El profeta Joel

Jl 2,12-18: Rasgad los corazones y no las vestiduras.
«Ahora –oráculo del Señor–
convertíos a mí de todo corazón
con ayuno, con llanto, con luto.
Rasgad los corazones y no las vestiduras;
convertíos al Señor, Dios vuestro,
porque es compasivo y misericordioso,
lento a la cólera, rico en piedad;
y se arrepiente de las amenazas.»
Quizá se arrepienta
y nos deje todavía su bendición, la ofrenda,
la libación para el Señor, vuestro Dios.
Tocad la trompeta en Sión,
proclamad el ayuno, convocad la reunión.
Congregad al pueblo, santificad la asamblea,
reunid a los ancianos.
Congregad a muchachos y niños de pecho.
Salga el esposo de la alcoba,
la esposa del tálamo.
Entre el atrio y el altar lloren los sacerdotes,
ministros del Señor, y digan:
– «Perdona, Señor, a tu pueblo;
no entregues tu heredad al oprobio,
no la dominen los gentiles;
no se diga entre las naciones:
¿Dónde está su Dios?
El Señor tenga celos por su tierra,
y perdone a su pueblo.»

CLAVE DE LECTURA 1

SANTA MISA, BENDICIÓN E IMPOSICIÓN DE LA CENIZA

HOMILÍA DEL SANTO PADRE FRANCISCO

Basílica de Santa Sabina
Miércoles, 6 de marzo de 2019

 

«Tocad la trompeta, proclamad un ayuno santo» (Jl 2,15), dice el profeta en la primera lectura. La Cuaresma se abre con un sonido estridente, el de una trompeta que no acaricia los oídos, sino que anuncia un ayuno. Es un sonido fuerte, que quiere ralentizar nuestra vida que siempre va a toda prisa, pero a menudo no sabe hacia dónde. Es una llamada a detenerse –un “¡detente!”–, a ir a lo esencial, a ayunar de aquello que es superfluo y nos distrae. Es un despertador para el alma.

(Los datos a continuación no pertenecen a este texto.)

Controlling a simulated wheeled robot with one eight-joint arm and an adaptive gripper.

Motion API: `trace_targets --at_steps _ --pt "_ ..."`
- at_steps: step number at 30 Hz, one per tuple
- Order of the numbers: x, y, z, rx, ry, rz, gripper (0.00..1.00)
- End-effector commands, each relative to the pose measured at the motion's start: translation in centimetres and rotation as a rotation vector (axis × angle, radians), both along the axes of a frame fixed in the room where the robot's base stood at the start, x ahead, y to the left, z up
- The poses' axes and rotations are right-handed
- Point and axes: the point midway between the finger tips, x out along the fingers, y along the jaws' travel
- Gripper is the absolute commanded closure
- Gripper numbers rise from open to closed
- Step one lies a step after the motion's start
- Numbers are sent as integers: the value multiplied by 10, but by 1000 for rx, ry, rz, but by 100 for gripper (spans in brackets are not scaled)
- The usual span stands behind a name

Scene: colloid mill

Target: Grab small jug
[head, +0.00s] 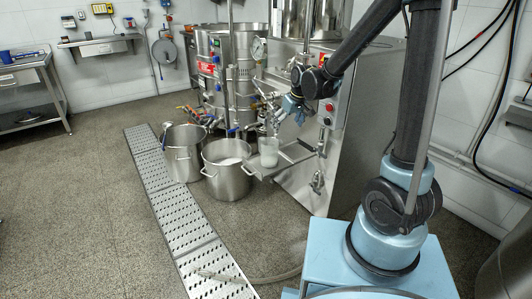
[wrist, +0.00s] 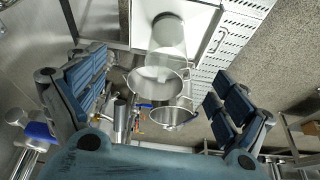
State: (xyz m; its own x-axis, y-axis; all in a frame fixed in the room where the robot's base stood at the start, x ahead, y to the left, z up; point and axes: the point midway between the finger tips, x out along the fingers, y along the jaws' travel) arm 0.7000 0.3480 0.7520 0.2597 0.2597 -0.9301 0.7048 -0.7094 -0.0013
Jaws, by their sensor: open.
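The small jug (head: 268,152) is translucent, with whitish contents in its lower part. In the head view it is upright at the front of the steel mill, above and right of the near steel pot. In the wrist view the jug (wrist: 168,42) shows at the top middle, between the directions of the two fingers and beyond their tips. My gripper (head: 281,116) is above and slightly right of the jug, apart from it. In the wrist view my gripper (wrist: 158,72) has its blue-padded fingers spread wide with nothing between them.
A steel pot (head: 229,182) with white contents stands below the jug, and another pot (head: 183,165) stands behind it. The steel mill body (head: 300,180) and its pipes are close to my gripper. A perforated floor drain (head: 178,222) runs left of the pots.

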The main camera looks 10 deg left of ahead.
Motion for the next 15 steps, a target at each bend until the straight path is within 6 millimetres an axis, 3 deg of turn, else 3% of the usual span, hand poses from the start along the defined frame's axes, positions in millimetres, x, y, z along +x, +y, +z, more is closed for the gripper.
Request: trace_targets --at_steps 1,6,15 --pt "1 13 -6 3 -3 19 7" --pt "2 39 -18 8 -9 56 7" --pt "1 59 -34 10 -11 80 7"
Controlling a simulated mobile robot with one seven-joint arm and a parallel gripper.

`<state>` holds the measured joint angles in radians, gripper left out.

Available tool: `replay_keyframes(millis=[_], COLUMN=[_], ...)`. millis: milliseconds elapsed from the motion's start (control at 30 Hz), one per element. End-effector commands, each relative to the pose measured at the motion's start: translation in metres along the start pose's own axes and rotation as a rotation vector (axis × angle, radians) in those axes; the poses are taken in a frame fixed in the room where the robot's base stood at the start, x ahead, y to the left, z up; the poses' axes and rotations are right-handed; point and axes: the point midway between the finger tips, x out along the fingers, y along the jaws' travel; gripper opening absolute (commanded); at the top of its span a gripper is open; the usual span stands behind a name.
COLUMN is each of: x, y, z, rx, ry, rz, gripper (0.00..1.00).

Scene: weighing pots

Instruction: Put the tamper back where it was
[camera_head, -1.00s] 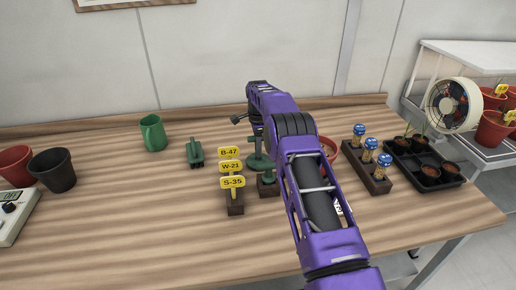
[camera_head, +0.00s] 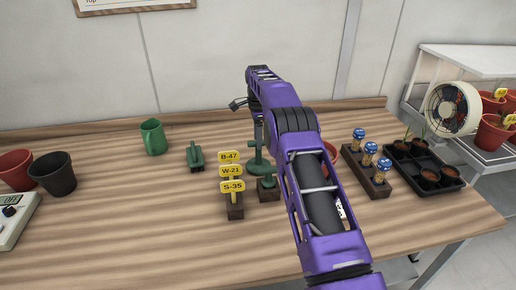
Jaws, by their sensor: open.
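A dark green piece with a round foot and an upright stem (camera_head: 258,165) stands on the table behind the labels, and looks like the tamper. My arm passes close beside it and may hide part of it. Just in front is a small dark green block-like piece (camera_head: 268,191), partly behind my arm; I cannot tell whether the two touch. My gripper (camera_head: 237,104) is above and left of the stem, pointing left, open, with nothing visible in it.
Yellow labels B-47, W-21 and S-35 (camera_head: 232,187) stand in a dark block. Further left are a green holder-like piece (camera_head: 195,156), a green mug (camera_head: 153,136), pots (camera_head: 54,171) and a scale (camera_head: 14,215). Right are blue-capped vials (camera_head: 370,155) and a black tray (camera_head: 427,165).

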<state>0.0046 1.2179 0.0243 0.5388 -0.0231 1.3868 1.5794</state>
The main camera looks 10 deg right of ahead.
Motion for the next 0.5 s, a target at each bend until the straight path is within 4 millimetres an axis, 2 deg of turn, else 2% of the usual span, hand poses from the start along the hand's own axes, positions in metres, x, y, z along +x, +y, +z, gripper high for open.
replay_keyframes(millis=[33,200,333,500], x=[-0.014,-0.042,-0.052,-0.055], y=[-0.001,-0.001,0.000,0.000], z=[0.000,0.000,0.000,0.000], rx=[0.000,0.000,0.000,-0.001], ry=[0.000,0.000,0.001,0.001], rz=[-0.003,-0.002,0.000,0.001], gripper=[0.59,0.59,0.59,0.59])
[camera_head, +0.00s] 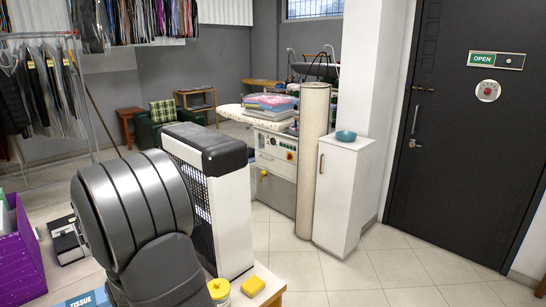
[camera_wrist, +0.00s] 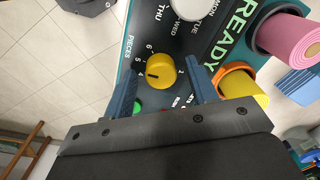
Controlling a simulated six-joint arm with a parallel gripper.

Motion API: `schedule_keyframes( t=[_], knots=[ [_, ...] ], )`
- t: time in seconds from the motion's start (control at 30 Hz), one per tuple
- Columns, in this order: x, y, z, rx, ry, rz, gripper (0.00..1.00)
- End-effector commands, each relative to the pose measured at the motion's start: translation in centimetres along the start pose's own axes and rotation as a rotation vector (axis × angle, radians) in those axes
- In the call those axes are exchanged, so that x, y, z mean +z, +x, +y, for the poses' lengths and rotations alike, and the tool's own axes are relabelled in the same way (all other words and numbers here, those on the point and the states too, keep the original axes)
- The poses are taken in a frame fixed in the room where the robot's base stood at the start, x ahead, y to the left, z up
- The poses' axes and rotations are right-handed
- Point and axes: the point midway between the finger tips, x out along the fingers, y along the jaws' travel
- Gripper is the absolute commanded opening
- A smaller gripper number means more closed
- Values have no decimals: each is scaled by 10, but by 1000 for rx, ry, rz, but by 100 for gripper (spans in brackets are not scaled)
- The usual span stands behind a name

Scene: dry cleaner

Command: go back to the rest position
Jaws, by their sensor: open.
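My gripper (camera_wrist: 162,77) shows in the wrist view with its two blue fingers spread apart and nothing held. A yellow round knob (camera_wrist: 160,70) with a dark pointer mark appears between the fingertips. It sits on a dark panel (camera_wrist: 130,60) marked "PIECES", "READY" and weekdays. I cannot tell how far the fingers are from the panel. A white knob (camera_wrist: 188,7) is cut off at the top edge, and a green button (camera_wrist: 137,107) shows beside the left finger. In the head view large grey arm parts of mine fill the foreground, and my gripper is not visible there.
Pink (camera_wrist: 292,36) and yellow (camera_wrist: 243,90) rolls stand right of the panel. On the table front are a yellow tub (camera_head: 219,290), a yellow block (camera_head: 253,286) and a tissue box (camera_head: 85,301). A purple box (camera_head: 20,258) is at left. Tiled floor lies open toward the door (camera_head: 465,130).

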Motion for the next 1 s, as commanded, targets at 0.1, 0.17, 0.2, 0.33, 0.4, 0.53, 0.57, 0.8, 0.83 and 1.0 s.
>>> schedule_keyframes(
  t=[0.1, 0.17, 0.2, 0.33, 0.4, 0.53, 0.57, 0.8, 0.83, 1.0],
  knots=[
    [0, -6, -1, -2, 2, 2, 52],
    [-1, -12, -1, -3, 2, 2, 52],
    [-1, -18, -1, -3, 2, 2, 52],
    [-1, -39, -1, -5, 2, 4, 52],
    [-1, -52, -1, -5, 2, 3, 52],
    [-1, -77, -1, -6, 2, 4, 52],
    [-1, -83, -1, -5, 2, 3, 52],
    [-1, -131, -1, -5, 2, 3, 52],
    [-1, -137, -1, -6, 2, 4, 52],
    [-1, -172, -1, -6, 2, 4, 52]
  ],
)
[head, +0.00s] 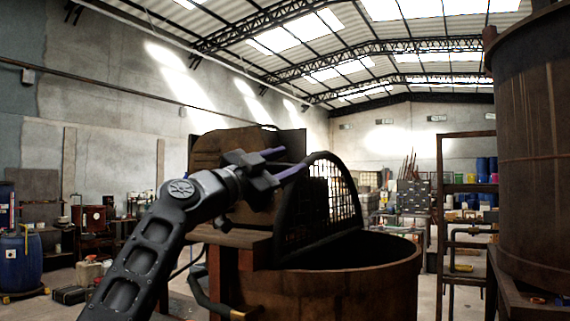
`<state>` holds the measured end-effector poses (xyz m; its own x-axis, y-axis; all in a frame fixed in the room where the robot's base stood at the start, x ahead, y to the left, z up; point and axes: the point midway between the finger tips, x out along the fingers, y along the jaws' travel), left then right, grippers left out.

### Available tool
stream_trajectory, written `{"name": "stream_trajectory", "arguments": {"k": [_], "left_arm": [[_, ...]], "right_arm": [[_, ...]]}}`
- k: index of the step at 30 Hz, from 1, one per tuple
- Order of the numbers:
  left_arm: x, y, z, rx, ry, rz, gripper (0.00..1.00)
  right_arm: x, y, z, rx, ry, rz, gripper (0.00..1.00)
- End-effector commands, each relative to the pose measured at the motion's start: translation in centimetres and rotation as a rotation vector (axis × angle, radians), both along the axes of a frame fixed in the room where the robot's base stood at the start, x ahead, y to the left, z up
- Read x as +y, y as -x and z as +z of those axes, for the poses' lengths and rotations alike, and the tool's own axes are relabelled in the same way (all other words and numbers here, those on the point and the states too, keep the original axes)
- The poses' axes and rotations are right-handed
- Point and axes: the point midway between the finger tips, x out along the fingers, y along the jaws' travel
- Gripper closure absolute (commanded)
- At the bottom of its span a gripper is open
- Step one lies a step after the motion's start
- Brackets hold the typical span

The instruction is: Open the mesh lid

El sonido de este despertador está acompañado por el mensaje que el Señor transmite a través de la boca del profeta, un mensaje breve y apremiante: «Convertíos a mí» (v. 12). Convertíos. Si tenemos que regresar, significa que nos hemos ido por otra parte. La Cuaresma es el tiempo para redescubrir la ruta de la vida. Porque en el camino de la vida, como en todo viaje, lo que realmente importa es no perder de vista la meta. Sin embargo, cuando estás de viaje, si lo que te interesa es mirar el paisaje o pararte a comer, no vas muy lejos. Cada uno de nosotros puede preguntarse: ¿en el camino de la vida, busco la ruta? ¿O me conformo con vivir el día, pensando solo en sentirme bien, en resolver algún problema y en divertirme un poco? ¿Cuál es la ruta? ¿Tal vez la búsqueda de la salud, que muchos dicen que es hoy lo más importante, pero que pasará tarde o temprano? ¿Quizás los bienes y el bienestar? Sin embargo no estamos en el mundo para esto. Convertíos a mí, dice el Señor. A mí. El Señor es la meta de nuestro peregrinaje en el mundo. La ruta se traza en relación a él.

Para encontrar de nuevo la ruta, hoy se nos ofrece un signo: ceniza en la cabeza. Es un signo que nos hace pensar en lo que tenemos en la mente. Nuestros pensamientos persiguen a menudo cosas transitorias, que van y vienen. La ligera capa de ceniza que recibiremos es para decirnos, con delicadeza y sinceridad: de tantas cosas que tienes en la mente, detrás de las que corres y te preocupas cada día, nada quedará. Por mucho que te afanes, no te llevarás ninguna riqueza de la vida. Las realidades terrenales se desvanecen, como el polvo en el viento. Los bienes son pasajeros, el poder pasa, el éxito termina. La cultura de la apariencia, hoy dominante, que nos lleva a vivir por las cosas que pasan, es un gran engaño. Porque es como una llamarada: una vez terminada, quedan solo las cenizas. La Cuaresma es el momento para liberarnos de la ilusión de vivir persiguiendo el polvo. La Cuaresma es volver a descubrir que estamos hechos para el fuego que siempre arde, no para las cenizas que se apagan de inmediato; por Dios, no por el mundo; por la eternidad del cielo, no por el engaño de la tierra; por la libertad de los hijos, no por la esclavitud de las cosas. Podemos preguntarnos hoy: ¿De qué parte estoy? ¿Vivo para el fuego o para la ceniza?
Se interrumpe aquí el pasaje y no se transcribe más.